Paul "Ripples Guy" Wesselmann

Paul "Ripples Guy" Wesselmann

Bit 2: Understanding requires communication.  Yes, likely, you will need to step away from your computer and talk to people. The best form of communication remains face-to-face.  I know.  I too was disappointed, but once you realize that you don’t have to like meeting with people, you just have to do it, then, it becomes easier.   If it is impossible to meet with stakeholders for process in person, then video chat/conference would be next best channel.  If you (or your colleagues) need help with communication skills, I know of a phenomenal leadership trainer, Paul Wesselmann, who can help.  See: http://www.linkedin.com/in/ripplesguy  Also, see Mike Schaffner’s article at: http://mikeschaffner.typepad.com/michael_schaffner/2011/01/comm.html

Dale Carnegie

Bit 3: Communication requires listening.  I know.  This is shocking right!  Not only do you have to meet with other human beings, but you have to listen.  However, if you master truly listening to others, people might actually start listening to you.  I most admire Dale Carnegie’s skills and writings in this area.  I highly recommend learning and following his guidance.  http://www.dalecarnegie.com/  True listening requires practice.  Behavior modification takes at least 30 days.  Or, if you have your colleagues perform electro-shock on you each time you are not listening, you might be able to cut this down to a few days!

Bit 4: Document the process and ensure that all of the stakeholders agree that this is, in fact, the current process.  These types of exercises work best with worker bee input, but then require queen bee sign off.  Writing awesome documentation is challenging, but begins with understanding that no one actually wants to read what you are writing; they simply want to find answers to their questions.  I highly recommend developing documentation skills.  It is good for you, your organization and your career.  When documenting, remember that some folks understand pictures better than words (flowcharts, for example.)

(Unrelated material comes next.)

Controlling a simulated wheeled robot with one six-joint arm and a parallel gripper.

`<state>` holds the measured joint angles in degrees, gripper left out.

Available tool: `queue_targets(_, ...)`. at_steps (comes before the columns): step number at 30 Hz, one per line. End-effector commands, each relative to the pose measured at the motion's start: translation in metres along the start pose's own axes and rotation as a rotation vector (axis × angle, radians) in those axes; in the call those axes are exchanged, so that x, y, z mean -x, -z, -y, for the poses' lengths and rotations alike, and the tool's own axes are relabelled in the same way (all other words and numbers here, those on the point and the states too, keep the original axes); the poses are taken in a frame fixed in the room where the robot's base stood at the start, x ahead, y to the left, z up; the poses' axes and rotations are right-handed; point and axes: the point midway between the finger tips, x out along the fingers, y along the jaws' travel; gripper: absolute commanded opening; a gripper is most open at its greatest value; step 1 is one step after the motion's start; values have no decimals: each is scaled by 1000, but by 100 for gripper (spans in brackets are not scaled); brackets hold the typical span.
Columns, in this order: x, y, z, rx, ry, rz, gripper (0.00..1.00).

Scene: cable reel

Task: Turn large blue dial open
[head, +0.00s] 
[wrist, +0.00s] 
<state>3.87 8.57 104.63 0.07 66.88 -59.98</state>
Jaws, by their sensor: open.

Bit 5: Do some research.  Find out how colleagues at other universities handle this process.  This can be a wonderful experience and incredible time saver.  If appropriate, take a road trip to visit colleagues at another ISSS office to view their process and technology.  No travel budget, no problem.  Schedule a conference with freeconference. com or use skype.

Bit 6: Identify requirements.  How is identity of student verified (security)?  If student currently presents photo id, how can you verify identity online?  How about other staff accessing student request information?  What information is needed from student?

photo credit digitalart

Bit 7: Drill down.  This involves defining requirements and determining priorities.  Likely, it will be helpful to categorize requirements into must-haves, should-haves and nice-to-haves.

Bit 8: Is a technology solution needed?  Or can existing process be tweaked and solve problem?  What will your office gain?  Professional image?  Efficiency gains?  Better service?  Propose possible solution(s).  It is good to run ideas past others in your office.  Include staff from all areas of your office heirarchy, if possible.

Now,  armed with these 8 bits, you are ready to byte at technology.

great user interfaces make people happy

And, then also consider:

Bit 9: Build in quality on the front end rather than testing it in on the back end.